● Objective
Return each line of the records holding the string "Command".
-- -- --
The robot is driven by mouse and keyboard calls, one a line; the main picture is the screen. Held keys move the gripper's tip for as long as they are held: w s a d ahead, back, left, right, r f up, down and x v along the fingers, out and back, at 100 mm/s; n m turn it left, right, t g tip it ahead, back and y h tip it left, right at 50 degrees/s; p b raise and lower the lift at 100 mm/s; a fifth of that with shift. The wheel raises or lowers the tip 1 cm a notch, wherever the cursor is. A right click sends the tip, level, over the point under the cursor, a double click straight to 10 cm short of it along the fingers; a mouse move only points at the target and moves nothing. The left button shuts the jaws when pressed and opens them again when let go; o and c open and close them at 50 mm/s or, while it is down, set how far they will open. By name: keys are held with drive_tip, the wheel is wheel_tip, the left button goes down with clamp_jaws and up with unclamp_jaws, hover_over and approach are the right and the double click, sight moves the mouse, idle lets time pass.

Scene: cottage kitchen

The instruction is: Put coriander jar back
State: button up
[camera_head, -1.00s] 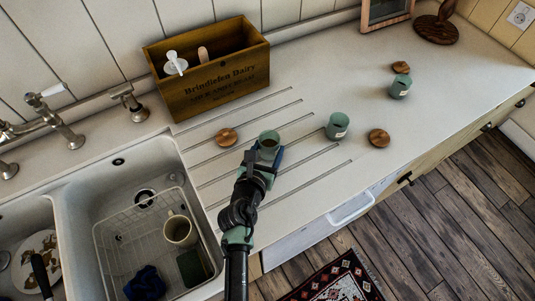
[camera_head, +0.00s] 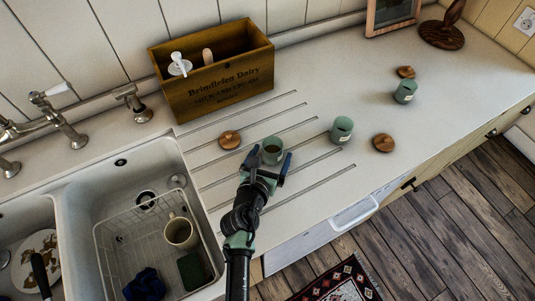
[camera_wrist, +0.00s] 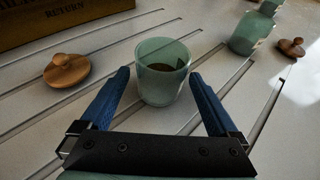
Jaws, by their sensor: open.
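Three small green jars stand on the white counter, and I cannot read which label says coriander. One open jar (camera_head: 272,150) stands upright on the grooved drainer; it also shows in the wrist view (camera_wrist: 163,72), with dark contents. My gripper (camera_head: 271,156) is open, with its blue fingers on either side of this jar and gaps to it in the wrist view (camera_wrist: 160,80). The middle jar (camera_head: 341,130) and the far jar (camera_head: 405,91) stand to the right.
A wooden Brindlefen Dairy crate (camera_head: 212,82) with a white-topped bottle stands behind the drainer. The sink (camera_head: 80,175) with a wire rack and mug is at left. A picture frame (camera_head: 392,14) and wooden stand (camera_head: 441,36) are at the back right.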

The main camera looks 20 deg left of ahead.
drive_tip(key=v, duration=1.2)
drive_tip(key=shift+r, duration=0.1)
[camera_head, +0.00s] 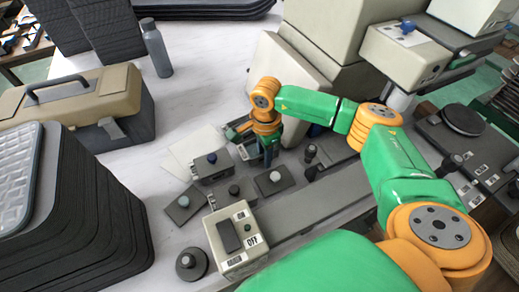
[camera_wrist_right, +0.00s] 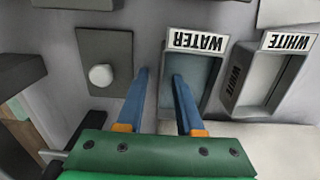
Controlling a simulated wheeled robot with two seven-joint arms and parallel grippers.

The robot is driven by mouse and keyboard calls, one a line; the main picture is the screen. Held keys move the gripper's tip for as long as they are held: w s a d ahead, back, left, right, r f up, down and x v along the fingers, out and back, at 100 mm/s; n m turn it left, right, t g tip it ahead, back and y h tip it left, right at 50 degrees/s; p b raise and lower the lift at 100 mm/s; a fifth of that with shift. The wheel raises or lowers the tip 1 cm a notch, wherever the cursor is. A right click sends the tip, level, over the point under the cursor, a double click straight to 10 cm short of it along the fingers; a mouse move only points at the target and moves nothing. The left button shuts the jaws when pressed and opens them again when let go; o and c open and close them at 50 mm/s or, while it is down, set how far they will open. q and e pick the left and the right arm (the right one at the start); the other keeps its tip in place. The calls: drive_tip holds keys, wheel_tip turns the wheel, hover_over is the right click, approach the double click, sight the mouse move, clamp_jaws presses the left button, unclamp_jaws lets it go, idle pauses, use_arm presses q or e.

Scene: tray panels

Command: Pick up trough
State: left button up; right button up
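In the right wrist view, a grey trough with a WATER label (camera_wrist_right: 203,78) and a blue-grey inside sits on the light surface. A second trough with WHITE labels (camera_wrist_right: 262,80) stands to its right. My right gripper (camera_wrist_right: 160,74) is open, its two blue fingers apart. The right fingertip is over the left edge of the WATER trough; the left fingertip is left of it. I cannot tell whether either touches. In the head view my right gripper (camera_head: 268,156) points down among the small panels, and the arm partly hides the troughs. My left gripper is not in view.
A dark plate with a white knob (camera_wrist_right: 101,75) lies left of the fingers. In the head view, a box marked OFF (camera_head: 232,240) and several knob plates stand in front. A beige toolbox (camera_head: 75,105), a stack of dark trays (camera_head: 90,225) and a grey bottle (camera_head: 157,50) stand left.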

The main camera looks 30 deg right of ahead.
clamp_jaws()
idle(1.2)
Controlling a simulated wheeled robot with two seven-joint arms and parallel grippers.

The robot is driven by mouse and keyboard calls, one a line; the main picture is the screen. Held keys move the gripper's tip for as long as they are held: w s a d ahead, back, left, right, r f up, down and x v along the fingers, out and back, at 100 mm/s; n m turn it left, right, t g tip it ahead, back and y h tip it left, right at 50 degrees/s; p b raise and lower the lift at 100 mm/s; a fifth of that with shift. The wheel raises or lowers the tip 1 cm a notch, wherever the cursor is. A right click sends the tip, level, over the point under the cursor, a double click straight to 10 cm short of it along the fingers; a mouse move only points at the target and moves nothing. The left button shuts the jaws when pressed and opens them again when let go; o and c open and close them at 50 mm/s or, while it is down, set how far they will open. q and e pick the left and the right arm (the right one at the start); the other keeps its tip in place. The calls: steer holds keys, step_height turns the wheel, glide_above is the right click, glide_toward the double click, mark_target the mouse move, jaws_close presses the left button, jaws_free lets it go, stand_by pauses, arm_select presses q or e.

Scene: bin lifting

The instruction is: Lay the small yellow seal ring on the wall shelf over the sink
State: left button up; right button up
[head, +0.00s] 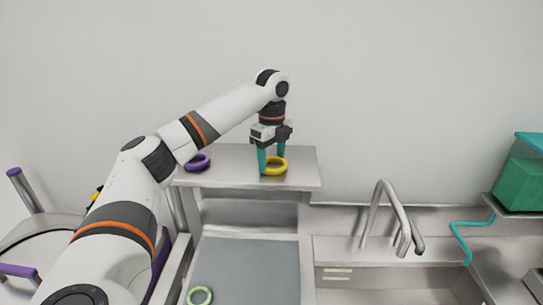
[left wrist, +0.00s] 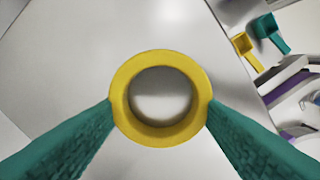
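The yellow seal ring (head: 275,166) is at the fingertips of my left gripper (head: 272,160), at the metal wall shelf (head: 240,152). In the left wrist view the ring (left wrist: 120,100) sits between the two teal fingers (left wrist: 160,112), which touch it on opposite sides. The gripper looks shut on it, pointing down. The ring lies about flat, with the grey surface seen through its hole. I cannot tell whether it rests on the shelf or hangs just above. My right gripper is not in view.
A purple ring (head: 198,162) lies on the shelf's left part. A green ring (head: 200,296) lies on the grey surface below. A tap (head: 390,215) and sink stand to the right, with a green bin (head: 520,178) beyond. The left wrist view shows a yellow scoop (left wrist: 246,48) and teal scoop (left wrist: 268,28).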

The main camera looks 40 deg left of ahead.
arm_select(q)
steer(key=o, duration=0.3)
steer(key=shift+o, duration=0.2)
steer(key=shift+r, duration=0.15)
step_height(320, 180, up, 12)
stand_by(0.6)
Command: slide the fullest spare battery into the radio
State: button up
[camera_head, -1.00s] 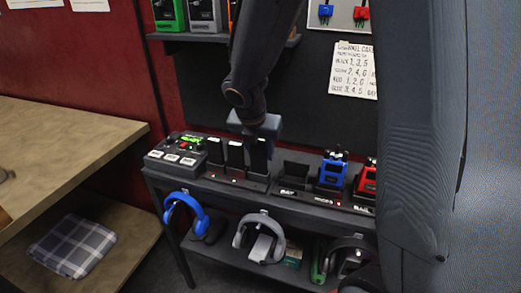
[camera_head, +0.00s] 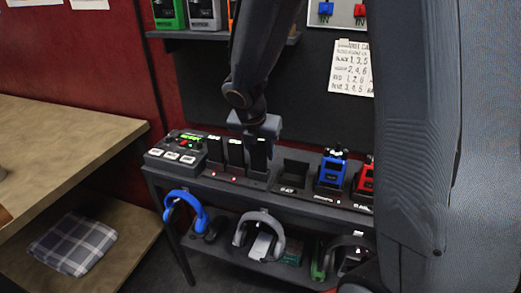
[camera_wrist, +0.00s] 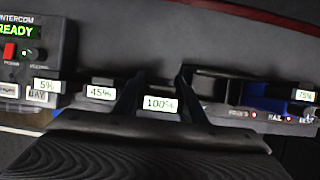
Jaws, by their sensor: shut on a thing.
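Three dark spare batteries stand in a row in a charger on the desk shelf. In the wrist view their labels read 5% (camera_wrist: 45,85), 45% (camera_wrist: 101,92) and 100% (camera_wrist: 160,104). My gripper (camera_wrist: 155,85) is shut on the 100% battery, the rightmost of the three, with a finger on either side. In the head view that battery (camera_head: 259,153) shows below my gripper (camera_head: 258,133), upright and at or near its charger slot; I cannot tell if it is clear of it. A blue radio (camera_head: 332,170) stands in a cradle to the right, with an empty cradle between.
An intercom box (camera_head: 178,150) reading READY in the wrist view stands left of the batteries. A red radio (camera_head: 367,177) is at the right, partly behind my arm. Headphones (camera_head: 186,213) hang below. A handwritten card (camera_head: 351,68) is on the wall.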

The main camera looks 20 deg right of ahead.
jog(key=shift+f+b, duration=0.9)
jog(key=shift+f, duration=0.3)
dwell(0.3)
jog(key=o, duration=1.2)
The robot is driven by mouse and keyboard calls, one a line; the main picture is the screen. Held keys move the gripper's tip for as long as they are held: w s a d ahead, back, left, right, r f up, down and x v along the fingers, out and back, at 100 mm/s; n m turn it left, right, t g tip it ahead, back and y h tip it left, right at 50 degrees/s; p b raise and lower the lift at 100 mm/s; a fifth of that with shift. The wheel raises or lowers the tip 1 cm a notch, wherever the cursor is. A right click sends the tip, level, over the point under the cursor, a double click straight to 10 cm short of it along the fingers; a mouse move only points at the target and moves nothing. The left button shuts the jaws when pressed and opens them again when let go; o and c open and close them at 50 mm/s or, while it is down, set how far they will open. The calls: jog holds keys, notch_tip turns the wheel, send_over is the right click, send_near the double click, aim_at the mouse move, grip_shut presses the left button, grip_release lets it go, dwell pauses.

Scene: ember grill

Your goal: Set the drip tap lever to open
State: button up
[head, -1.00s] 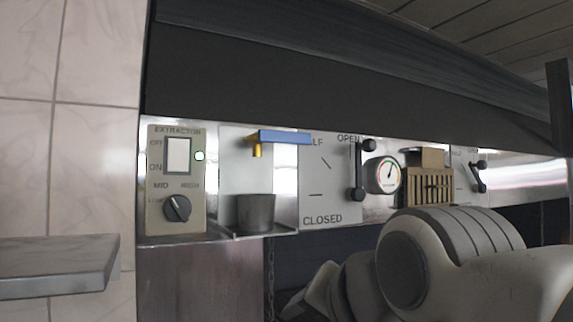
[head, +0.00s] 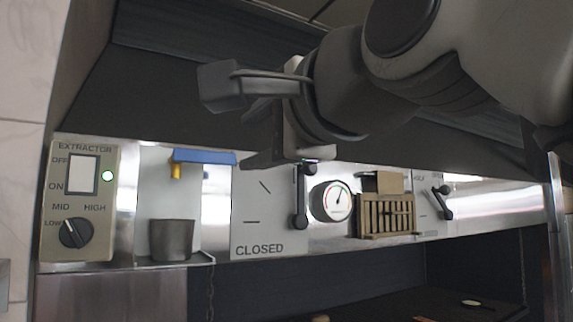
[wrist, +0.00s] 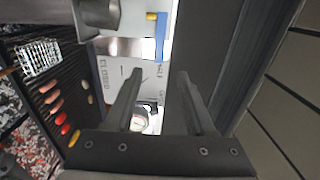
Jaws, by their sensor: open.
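The drip tap has a short brass spout (head: 176,172) and a flat blue lever (head: 204,156) on a pale wall plate. The lever lies about level and extends to the right of the spout. In the wrist view the lever (wrist: 160,38) shows beyond the fingertips, with the brass spout (wrist: 151,16) beside it. My gripper (head: 243,122) is open and empty, up and to the right of the lever in the head view and apart from it. The gripper (wrist: 159,78) also shows in the wrist view with a wide gap between its fingers.
A grey cup (head: 171,240) stands on a ledge below the spout. The extractor panel (head: 79,200) is at left. A damper lever (head: 301,200), a gauge (head: 333,201) and a slatted wooden box (head: 386,217) are at right. A dark hood (head: 150,100) overhangs them.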

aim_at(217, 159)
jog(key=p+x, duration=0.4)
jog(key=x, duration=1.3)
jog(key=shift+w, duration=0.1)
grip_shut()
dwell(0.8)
-- -- --
● Final result
Command: Pick up trough
Command: slide the fullest spare battery into the radio

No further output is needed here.